# Request:
Copy out all lines that carry the word "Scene".
* * * * *
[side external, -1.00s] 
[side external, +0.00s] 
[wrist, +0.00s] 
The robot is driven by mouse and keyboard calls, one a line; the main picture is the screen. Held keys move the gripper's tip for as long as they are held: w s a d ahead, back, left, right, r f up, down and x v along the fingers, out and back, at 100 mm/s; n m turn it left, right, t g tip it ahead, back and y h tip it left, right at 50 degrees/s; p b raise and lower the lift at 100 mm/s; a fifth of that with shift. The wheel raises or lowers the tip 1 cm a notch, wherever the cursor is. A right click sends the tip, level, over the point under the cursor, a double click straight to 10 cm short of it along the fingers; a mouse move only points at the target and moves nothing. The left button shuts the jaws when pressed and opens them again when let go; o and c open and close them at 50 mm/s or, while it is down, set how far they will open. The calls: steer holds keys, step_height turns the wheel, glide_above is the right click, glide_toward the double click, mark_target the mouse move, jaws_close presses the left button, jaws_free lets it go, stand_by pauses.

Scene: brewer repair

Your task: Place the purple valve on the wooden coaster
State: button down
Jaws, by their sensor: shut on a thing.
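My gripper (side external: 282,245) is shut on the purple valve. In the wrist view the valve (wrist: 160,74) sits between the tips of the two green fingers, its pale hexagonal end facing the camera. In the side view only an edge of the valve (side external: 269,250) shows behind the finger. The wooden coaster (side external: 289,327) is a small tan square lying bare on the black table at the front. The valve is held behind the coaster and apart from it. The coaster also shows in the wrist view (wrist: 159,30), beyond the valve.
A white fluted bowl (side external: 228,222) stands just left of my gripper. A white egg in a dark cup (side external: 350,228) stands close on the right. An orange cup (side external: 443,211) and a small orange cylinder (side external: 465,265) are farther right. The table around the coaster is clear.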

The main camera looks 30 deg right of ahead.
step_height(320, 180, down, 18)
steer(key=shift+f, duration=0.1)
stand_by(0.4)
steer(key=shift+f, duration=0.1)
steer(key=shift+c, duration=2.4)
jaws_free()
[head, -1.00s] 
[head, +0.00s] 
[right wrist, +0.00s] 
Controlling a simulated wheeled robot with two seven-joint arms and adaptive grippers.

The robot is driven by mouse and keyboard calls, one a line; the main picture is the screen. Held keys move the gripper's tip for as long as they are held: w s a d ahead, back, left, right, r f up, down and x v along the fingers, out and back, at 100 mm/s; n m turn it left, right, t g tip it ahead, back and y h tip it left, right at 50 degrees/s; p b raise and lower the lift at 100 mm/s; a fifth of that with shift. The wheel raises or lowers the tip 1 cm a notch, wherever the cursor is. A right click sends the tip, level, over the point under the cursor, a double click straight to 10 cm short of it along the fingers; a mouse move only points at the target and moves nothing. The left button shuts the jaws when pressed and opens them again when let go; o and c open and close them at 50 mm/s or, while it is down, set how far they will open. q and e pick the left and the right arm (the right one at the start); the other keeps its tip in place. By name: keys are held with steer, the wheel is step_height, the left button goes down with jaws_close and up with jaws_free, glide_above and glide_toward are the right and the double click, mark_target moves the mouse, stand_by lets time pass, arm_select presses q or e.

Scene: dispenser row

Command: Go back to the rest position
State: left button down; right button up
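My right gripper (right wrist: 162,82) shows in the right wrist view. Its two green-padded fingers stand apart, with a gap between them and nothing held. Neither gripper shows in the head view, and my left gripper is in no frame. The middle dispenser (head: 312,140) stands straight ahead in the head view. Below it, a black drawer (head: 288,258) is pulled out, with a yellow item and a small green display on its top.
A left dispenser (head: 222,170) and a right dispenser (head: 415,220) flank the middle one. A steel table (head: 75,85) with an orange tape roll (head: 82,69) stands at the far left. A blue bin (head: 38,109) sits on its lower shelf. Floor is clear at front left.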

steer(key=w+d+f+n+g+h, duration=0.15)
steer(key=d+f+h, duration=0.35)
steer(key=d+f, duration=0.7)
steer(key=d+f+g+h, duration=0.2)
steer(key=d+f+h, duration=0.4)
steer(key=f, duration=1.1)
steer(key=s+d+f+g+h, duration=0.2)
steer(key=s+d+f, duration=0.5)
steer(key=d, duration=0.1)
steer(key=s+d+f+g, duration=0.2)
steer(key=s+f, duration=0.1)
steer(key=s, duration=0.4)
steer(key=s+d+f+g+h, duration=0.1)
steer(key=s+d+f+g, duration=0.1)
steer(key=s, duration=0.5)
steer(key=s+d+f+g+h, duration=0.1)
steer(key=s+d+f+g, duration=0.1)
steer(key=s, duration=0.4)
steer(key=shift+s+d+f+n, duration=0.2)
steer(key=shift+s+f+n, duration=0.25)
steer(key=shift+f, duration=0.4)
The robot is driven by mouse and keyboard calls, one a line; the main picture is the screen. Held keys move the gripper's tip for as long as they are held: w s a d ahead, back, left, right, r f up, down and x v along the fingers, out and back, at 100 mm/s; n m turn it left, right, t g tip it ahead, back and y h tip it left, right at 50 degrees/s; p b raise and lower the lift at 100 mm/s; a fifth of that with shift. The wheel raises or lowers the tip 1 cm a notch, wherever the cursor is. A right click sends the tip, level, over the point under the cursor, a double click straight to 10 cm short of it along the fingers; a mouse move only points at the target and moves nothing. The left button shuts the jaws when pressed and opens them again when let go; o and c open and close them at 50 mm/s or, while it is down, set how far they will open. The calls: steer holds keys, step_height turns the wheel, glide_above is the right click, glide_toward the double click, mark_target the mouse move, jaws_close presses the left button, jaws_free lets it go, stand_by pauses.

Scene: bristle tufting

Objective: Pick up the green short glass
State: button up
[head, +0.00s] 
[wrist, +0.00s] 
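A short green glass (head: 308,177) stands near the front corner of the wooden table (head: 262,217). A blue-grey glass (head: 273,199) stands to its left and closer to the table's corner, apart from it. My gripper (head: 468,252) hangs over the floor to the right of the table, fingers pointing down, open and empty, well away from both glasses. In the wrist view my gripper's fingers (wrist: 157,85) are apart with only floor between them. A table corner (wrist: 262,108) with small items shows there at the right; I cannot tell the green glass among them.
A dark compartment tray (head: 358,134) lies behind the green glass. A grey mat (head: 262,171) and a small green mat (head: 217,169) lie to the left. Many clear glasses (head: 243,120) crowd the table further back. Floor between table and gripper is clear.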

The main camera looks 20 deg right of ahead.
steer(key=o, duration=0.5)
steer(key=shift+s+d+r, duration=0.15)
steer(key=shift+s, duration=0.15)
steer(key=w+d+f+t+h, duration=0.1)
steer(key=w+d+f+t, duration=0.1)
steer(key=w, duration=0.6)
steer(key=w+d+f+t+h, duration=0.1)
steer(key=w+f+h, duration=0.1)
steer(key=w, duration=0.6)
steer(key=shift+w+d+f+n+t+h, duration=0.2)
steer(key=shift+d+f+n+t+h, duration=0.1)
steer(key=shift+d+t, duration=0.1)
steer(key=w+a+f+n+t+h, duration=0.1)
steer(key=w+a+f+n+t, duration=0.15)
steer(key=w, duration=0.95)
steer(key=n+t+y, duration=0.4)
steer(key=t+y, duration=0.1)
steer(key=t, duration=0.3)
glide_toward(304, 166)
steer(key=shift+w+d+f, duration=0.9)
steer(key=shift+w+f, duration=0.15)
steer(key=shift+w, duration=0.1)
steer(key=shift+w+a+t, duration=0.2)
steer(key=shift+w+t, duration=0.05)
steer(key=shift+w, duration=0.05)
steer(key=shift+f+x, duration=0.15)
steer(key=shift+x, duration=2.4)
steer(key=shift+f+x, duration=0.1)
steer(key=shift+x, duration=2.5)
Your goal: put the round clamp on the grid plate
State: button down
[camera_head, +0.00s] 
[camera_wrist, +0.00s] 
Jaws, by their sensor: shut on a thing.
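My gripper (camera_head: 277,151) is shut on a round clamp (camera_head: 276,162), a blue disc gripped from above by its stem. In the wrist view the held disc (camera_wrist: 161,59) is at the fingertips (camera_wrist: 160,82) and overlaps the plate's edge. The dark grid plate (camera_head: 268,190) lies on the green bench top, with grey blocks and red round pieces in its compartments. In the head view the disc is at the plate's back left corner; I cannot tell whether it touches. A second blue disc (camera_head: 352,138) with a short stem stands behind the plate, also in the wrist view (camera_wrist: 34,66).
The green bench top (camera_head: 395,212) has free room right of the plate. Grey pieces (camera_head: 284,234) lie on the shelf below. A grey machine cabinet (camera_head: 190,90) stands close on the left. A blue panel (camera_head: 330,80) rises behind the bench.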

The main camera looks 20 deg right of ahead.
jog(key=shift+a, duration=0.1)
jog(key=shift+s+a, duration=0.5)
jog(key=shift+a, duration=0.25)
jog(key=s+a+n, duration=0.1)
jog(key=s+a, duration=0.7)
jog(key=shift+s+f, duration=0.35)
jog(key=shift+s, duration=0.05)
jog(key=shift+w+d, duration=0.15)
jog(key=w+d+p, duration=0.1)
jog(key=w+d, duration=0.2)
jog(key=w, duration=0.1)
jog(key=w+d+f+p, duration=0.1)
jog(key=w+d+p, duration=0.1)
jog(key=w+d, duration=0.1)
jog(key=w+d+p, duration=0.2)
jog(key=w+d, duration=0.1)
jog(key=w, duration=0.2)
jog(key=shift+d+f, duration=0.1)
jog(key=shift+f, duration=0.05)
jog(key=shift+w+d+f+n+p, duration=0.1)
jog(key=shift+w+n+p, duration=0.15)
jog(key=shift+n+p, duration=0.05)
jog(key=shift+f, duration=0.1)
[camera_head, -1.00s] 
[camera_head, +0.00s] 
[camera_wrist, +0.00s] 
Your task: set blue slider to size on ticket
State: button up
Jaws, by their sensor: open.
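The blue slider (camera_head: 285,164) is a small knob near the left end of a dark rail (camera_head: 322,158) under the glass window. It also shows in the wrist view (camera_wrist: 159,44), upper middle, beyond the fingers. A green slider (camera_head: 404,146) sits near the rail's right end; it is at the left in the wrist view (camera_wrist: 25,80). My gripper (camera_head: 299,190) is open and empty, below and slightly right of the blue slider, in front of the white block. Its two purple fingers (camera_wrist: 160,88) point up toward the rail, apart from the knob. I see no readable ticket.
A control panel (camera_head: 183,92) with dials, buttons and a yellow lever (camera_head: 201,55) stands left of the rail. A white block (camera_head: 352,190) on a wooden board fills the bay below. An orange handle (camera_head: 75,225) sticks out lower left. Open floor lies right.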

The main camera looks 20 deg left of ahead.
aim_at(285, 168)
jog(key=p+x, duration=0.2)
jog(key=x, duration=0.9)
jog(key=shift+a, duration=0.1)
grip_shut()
* * * * *
# Written answer:
Scene: brewer repair
Scene: dispenser row
Scene: bristle tufting

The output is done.